Além disso, o Fed teme que os juros baixos gerem distorções no mercado. O problema não são os juros baixos em si, mas a falta de disposição dos investidores para aceitá-los apesar dos efeitos compensatórios da baixa inflação. Ajustados pela inflação, os títulos de 30 anos do Tesouro americano rendem 0,62 por cento, menos que a média de 1,7 por cento da última década, mas não por muito. No entanto, muitos investidores e poupadores acreditam que merecem retornos muito maiores que o rendimento atual de 2,97 por cento sobre os títulos do Tesouro de 30 anos e de 2,73 por cento sobre as notas de 10 anos. Por isso, avançaram para o espectro de risco, para ativos como títulos de mercados emergentes e dívidas estudantis, apesar das altas taxas de inadimplência e de empréstimos alavancados, por exemplo.

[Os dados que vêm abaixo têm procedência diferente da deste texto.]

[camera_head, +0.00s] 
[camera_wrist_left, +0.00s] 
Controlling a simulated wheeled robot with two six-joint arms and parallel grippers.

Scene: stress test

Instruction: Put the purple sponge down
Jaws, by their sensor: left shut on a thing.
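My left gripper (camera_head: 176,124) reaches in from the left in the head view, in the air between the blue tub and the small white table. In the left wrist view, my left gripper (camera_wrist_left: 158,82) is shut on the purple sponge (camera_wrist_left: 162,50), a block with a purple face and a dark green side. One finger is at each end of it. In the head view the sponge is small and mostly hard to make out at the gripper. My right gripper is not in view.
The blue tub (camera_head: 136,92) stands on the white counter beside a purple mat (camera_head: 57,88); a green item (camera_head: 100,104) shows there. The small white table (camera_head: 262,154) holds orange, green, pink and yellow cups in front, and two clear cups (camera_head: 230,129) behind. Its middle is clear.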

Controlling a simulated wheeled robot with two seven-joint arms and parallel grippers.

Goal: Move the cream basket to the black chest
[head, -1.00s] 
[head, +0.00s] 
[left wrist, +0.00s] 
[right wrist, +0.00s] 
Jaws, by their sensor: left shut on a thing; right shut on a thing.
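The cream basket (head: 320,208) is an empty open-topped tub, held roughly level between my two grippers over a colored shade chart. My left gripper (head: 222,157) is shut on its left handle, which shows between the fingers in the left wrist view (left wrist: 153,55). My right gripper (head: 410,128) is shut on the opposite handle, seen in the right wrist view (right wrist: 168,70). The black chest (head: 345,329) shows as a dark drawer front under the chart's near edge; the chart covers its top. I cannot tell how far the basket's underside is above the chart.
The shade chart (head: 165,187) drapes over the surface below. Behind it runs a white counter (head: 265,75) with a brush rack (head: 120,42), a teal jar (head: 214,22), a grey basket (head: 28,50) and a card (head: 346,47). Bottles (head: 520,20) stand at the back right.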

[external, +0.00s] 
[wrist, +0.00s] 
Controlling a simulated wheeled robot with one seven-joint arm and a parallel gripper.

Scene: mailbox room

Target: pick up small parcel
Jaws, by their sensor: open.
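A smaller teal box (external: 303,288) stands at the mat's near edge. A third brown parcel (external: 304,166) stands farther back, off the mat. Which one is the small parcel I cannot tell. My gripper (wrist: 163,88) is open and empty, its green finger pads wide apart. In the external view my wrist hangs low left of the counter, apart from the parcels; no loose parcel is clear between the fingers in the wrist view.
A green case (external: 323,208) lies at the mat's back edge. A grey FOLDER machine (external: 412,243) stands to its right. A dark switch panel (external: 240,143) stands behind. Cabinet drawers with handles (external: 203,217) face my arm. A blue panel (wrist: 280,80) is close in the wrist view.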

Embora acredite que em uma economia normal e estável a taxa de fundos federais deva ser de cerca de 3 por cento, em comparação com a faixa atual de 1,25 por cento a 1,5 por cento, a diretoria do Fed também está se ajustando gradualmente à realidade e sugere que pode ser apropriado manter as taxas mais baixas por mais tempo.
Continuo convencido de que uma das principais razões pelas quais o Fed elevou os juros é o fato de que sua credibilidade estava em jogo, e a situação se mantém. O banco central projetou em várias oportunidades taxas de fundos federais superiores às aplicadas posteriormente. Tenha em mente que o Fed controla essa taxa, ou seja, ele simplesmente não fez o que pretendia. A diferença entre as projeções para os fundos federais e as ações tomadas é extraordinariamente ampla e chega a mais de quatro pontos percentuais.
Apesar da sugestão de Powell de que talvez ainda haja lentidão na economia, a maioria dos diretores do Fed pode temer que os cortes tributários sejam estímulo suficiente para provocar grandes dificuldades econômicas. Além disso, os planos republicanos de realizar grandes investimentos em infraestrutura sem dúvida gerarão preocupação no Fed em relação ao possível superaquecimento da economia, mesmo considerando a probabilidade de que os investimentos reais demorem vários anos para se concretizar.
Historicamente, quando o Fed começa a elevar os juros, quase sempre segue adiante até gerar uma recessão e um bear market nas ações. Pelas minhas contas, em 11 de 12 vezes desde a Segunda Guerra Mundial, a recessão foi precedida de uma campanha de aumento dos juros, embora muitas vezes demore anos para que isso aconteça. O único pouso suave se deu em meados da década de 1990. Desta vez, com tanta liquidez sobrando pelo mundo, também pode demorar anos para que os juros mais altos e a redução dos ativos no balanço do Fed comecem a pressionar a economia.
A curva de rendimento — diferença entre as taxas de curto e de longo prazo do Tesouro — também pode ter um comportamento diferente desta vez. Antigamente, quando o Fed aumentava os juros até o ponto em que os rendimentos dos títulos de 2 anos do Tesouro excediam os das notas de 10 anos, a curva de rendimento “se invertia” e, na sequência, havia recessão. As inversões geralmente ocorriam porque os rendimentos dos títulos de 2 anos aumentavam mais rapidamente do que os rendimentos das notas de 10 anos. Nos últimos tempos, no entanto, a diferença diminuiu porque os rendimentos dos títulos de 2 anos subiram, mas os rendimentos das notas de 10 anos permaneceram relativamente estáveis. Isso é incomum, mas é provável que seja reflexo das pressões deflacionárias, mais evidentes nos vencimentos mais longos.
Portanto, em caso de curva de rendimento invertida, isso pode não garantir uma recessão iminente como no passado, e pode demorar anos para que o ajuste do Fed a provoque.